What if it were possible and practical to split the process of film-making (and its financing) up into chunks more comparable to those of the start-up whilst at the same time making the producer responsible for the entire process, right the way through to delivery to an audience? By doing this you:-

  1. retain the founder’s belief in a project or product from its inception to its reception;
  2. mitigate the level of risk encountered by an investor by establishing  a greater number of potential investment points;
  3. encourage (and require) sustained performance from the production team;
  4. encourage investment from specialists in specific stages of production, whose expertise benefits the production at the points it is most needed;

A possible chart of analogous stages might (and this is by no means definite) be:-

Proving a new Idea Treatment and business plan into first draft script
Marketing and Product Development Project development
Early sales and Manufacture Pre-production and production
Selling but not profitable Post production
Newly Profitable Sales (territorial/transmedia)
Going Public Distribution

Yes, there are gaps in the analogy. The pieces don’t quite fit together. However, there is a principal to apply.

One of the key points to note above is that, under the scenario above, the company making the film is also responsible for distributing it.  are handed off to other larger or more established companies to take care of.  The sales agents and distribution companies.  This has its benefits and its limitations.  The current template for sales and distribution raises the barrier for entry so high that it has to be undertaken as an investment by a distributor. The outlay is huge.  It means that the distributors are not looking to buy into anything unless they can reduce to a sliver their likelihood of making a loss.

But this is the old system and old systems do and will become irrelevant.

To paraphrase Jeff’s book, if a film-maker looked at what they are in the business of doing, I think they would be surprised.  I doubt any  film-maker would deny that they are in the business of making films – it’s in the name – but where most of them would volunteer that they are making them for an audience (however limited they may be in number) really they are not.  With the situation as it is they in the business of making distributable films for a film distributor.  The customer for the product that they are selling, the film, is a distributor. What the distributor chooses to do with the film after that is their business. Literally.

If, like in the world of web services, the creator was not only responsible for the idea, the development and the manufacture of a film but also its distribution they would actually be in the business of making films for an audience.  They would be expected to know and understand their market and investors could choose their involvement accordingly. A blockbuster event movie would and should be made for more money than a small dramatic film.  It is to be expected.  A film-maker acknowledging the true value of their film, based on data (thanks Google) marketed to the right people may even be more qualified to deliver the film to an audience than anyone.

There are barriers for entry and it is in a distributor’s interest to keep that barrier high but as the record and other media companies have learned those barriers are getting lower and will disappear.  Technology and mindset will improve by Moore’s Law and beyond.

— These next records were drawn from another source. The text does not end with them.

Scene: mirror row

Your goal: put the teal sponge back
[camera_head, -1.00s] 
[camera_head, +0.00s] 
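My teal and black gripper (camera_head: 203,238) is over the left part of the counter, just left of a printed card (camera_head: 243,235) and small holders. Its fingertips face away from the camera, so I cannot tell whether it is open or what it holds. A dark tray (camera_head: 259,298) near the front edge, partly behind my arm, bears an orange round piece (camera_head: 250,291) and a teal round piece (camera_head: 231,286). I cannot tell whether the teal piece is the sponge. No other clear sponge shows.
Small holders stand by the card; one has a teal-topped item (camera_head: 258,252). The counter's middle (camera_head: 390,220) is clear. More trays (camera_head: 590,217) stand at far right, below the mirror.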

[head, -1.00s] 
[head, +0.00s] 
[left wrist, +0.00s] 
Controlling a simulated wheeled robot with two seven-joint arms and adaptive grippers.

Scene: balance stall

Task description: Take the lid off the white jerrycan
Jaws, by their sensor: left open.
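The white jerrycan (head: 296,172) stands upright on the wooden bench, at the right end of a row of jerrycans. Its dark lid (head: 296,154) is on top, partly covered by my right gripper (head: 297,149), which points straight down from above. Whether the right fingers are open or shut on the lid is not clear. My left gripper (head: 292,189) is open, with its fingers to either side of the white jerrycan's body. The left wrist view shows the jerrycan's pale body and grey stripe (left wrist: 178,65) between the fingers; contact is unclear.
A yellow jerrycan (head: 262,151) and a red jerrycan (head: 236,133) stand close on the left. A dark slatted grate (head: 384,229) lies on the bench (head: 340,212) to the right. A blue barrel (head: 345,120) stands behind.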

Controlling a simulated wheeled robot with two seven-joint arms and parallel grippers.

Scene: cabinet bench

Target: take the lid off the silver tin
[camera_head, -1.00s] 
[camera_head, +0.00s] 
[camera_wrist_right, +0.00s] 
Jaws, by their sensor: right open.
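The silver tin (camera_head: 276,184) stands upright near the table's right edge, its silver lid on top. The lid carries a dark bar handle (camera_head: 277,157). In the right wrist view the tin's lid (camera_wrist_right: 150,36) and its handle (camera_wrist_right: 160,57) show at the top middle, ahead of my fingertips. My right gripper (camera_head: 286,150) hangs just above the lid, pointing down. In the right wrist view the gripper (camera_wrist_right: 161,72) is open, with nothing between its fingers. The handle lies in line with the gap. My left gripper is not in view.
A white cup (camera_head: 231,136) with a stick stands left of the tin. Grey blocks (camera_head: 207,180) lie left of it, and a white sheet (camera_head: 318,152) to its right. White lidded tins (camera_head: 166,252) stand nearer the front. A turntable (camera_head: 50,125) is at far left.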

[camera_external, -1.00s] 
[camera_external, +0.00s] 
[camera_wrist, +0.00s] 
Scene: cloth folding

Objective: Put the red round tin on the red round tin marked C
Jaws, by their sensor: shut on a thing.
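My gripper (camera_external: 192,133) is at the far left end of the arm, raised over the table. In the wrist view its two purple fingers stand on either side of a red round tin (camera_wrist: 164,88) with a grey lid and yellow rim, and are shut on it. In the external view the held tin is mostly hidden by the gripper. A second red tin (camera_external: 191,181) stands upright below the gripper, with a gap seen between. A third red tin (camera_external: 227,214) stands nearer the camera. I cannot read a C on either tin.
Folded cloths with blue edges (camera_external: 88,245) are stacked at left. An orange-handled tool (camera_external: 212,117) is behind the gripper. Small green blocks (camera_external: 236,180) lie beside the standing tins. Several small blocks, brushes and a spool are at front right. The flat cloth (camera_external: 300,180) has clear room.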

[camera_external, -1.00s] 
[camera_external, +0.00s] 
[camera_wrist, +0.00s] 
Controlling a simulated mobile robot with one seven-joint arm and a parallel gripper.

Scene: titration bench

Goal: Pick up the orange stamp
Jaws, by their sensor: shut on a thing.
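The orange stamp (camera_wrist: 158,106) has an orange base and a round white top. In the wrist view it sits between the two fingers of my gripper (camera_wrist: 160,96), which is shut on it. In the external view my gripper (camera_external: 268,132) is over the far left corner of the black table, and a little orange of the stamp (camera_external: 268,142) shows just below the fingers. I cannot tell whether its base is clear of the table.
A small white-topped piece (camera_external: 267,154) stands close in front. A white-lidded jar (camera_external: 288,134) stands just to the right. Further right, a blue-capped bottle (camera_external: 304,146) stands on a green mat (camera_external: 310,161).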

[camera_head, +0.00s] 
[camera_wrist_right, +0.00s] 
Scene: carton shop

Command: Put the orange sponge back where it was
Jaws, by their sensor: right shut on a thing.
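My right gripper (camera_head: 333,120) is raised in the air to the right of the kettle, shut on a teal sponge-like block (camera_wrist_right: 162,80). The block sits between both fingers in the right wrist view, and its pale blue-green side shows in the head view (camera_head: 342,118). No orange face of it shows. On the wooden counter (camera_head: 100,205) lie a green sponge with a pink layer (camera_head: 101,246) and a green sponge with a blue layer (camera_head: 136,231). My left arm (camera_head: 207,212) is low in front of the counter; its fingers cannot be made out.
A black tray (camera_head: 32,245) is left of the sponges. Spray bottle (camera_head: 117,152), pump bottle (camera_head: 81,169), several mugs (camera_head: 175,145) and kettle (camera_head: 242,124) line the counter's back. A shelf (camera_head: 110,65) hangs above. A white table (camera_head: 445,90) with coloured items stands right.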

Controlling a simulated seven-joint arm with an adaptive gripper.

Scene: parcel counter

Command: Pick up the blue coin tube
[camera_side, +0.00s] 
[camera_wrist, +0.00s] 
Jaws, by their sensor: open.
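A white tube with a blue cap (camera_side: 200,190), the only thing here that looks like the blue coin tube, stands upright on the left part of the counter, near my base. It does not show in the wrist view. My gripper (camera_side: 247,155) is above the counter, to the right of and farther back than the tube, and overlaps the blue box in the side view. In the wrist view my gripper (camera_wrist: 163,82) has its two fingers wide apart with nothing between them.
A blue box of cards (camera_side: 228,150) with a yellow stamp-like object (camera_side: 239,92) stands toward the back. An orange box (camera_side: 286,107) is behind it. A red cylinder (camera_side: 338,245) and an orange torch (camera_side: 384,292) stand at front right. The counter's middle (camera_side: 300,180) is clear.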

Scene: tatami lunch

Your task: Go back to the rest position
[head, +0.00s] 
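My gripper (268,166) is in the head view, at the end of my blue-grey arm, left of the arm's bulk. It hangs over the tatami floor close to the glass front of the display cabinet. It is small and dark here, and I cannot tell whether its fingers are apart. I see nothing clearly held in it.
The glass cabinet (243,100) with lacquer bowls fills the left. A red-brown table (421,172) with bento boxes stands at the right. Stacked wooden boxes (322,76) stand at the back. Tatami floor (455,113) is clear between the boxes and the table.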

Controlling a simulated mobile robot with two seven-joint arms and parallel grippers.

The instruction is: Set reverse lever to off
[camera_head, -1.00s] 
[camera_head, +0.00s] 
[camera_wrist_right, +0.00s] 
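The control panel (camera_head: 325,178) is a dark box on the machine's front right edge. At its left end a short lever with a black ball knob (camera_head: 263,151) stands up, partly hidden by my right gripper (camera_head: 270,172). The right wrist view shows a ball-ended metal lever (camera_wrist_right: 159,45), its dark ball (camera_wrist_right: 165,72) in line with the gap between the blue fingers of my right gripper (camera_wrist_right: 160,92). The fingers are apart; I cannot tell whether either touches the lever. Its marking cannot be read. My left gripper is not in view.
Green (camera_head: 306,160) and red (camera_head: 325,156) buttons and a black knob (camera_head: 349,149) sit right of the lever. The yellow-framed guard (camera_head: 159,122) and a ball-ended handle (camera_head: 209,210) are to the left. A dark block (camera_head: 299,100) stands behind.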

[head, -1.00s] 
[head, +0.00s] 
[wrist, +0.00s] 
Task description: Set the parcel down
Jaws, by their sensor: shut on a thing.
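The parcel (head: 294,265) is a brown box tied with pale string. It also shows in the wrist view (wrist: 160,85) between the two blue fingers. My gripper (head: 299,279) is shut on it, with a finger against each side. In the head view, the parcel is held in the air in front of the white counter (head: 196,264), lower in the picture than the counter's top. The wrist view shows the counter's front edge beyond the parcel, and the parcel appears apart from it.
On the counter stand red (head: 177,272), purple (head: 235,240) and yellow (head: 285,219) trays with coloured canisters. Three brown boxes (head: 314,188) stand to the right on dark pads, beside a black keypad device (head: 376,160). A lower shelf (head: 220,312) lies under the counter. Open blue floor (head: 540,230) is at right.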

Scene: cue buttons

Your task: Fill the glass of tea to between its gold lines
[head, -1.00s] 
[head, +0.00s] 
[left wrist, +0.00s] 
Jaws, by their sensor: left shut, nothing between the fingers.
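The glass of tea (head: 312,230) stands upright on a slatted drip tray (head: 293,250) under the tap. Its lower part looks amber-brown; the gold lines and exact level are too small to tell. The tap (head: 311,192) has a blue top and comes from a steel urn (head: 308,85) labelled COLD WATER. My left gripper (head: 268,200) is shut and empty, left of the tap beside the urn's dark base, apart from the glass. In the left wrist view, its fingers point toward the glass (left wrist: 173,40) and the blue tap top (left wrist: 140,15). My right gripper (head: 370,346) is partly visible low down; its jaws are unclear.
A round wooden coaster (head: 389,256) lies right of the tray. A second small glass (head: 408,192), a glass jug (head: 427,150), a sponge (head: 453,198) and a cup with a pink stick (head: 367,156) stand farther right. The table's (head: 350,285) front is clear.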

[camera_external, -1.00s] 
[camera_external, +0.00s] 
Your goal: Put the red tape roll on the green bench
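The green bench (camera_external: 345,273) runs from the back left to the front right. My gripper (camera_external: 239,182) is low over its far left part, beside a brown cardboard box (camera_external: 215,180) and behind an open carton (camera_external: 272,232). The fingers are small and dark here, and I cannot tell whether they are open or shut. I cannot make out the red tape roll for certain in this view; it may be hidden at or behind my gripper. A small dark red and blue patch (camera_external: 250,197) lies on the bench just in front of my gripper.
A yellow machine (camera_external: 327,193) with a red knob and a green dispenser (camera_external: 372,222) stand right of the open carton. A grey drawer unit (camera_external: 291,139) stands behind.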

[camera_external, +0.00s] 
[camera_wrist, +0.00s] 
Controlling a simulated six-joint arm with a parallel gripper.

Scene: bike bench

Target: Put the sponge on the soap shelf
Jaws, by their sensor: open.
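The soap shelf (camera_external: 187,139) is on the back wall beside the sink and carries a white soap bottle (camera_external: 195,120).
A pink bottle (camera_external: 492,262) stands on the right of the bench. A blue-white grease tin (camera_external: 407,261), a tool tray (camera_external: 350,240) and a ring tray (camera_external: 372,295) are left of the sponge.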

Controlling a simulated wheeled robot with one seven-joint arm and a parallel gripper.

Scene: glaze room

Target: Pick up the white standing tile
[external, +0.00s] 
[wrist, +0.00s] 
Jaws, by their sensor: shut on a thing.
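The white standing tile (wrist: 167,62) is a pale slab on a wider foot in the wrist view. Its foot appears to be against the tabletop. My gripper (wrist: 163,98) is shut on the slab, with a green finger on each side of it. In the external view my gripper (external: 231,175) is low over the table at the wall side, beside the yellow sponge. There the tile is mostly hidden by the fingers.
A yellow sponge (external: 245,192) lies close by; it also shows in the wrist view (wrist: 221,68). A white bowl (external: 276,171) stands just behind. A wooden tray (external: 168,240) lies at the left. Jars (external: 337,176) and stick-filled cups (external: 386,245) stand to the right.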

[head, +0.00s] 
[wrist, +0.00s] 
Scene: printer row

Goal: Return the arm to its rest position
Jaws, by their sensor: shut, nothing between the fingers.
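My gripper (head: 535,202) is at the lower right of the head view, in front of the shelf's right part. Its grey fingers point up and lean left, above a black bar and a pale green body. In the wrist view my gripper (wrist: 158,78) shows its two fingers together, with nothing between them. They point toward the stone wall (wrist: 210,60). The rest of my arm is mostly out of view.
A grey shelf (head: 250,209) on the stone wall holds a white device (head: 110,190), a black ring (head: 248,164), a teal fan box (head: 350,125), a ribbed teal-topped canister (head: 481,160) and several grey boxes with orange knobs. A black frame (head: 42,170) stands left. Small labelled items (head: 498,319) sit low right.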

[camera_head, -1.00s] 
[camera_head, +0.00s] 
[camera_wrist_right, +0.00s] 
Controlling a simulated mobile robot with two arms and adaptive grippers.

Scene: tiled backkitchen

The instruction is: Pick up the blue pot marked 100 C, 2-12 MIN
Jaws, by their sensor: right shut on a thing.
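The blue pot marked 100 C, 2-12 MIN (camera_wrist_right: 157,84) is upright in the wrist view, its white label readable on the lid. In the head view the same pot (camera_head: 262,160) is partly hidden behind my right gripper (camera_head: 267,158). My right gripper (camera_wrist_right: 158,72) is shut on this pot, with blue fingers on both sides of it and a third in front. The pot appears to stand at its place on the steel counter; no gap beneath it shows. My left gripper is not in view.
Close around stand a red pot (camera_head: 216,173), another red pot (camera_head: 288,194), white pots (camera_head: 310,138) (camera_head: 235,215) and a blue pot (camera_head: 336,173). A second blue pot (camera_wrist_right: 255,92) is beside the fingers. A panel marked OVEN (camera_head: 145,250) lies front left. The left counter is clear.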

I want to be absolutely clear that this is not a post advocating all films be released on the internet (though there certainly is a growing place for that) but in an increasingly digital industry – one where most films are made on film, converted to digital and then printed back to film (!!!) it is worth a film-maker asking “Can I control how my film reaches its audience?” and finance it on that basis.  Under these conditions something like a studio style pick up and release is still an option if a film can support a large release. If it can scale.  It becomes the cinematic equivalent of being bought by Google.  At least there will be other options.

I would hope that a model like this would diversify film finance and encourage expert investment in the specific stages of production.  I would also like to see this promoting an additional financial responsibility and entrepreneurship in film, like it has done with print and the record industry.  That much is up to the film-makers.

I am certain I am not the first guy to think about this.  I fully expect that there is someone out there already trying something similar with better research and a stronger will.  And, if so, good! If you are out there I want to hear about you and from you. I see the shake up of the existing theatrical distribution on the horizon and when it comes it will be up to the film makers to stake their claim on the new land as they are doing on the internet and I would be excited to talk this out further.

Oh, and to those people doing it already, I have this script I’ve been working on…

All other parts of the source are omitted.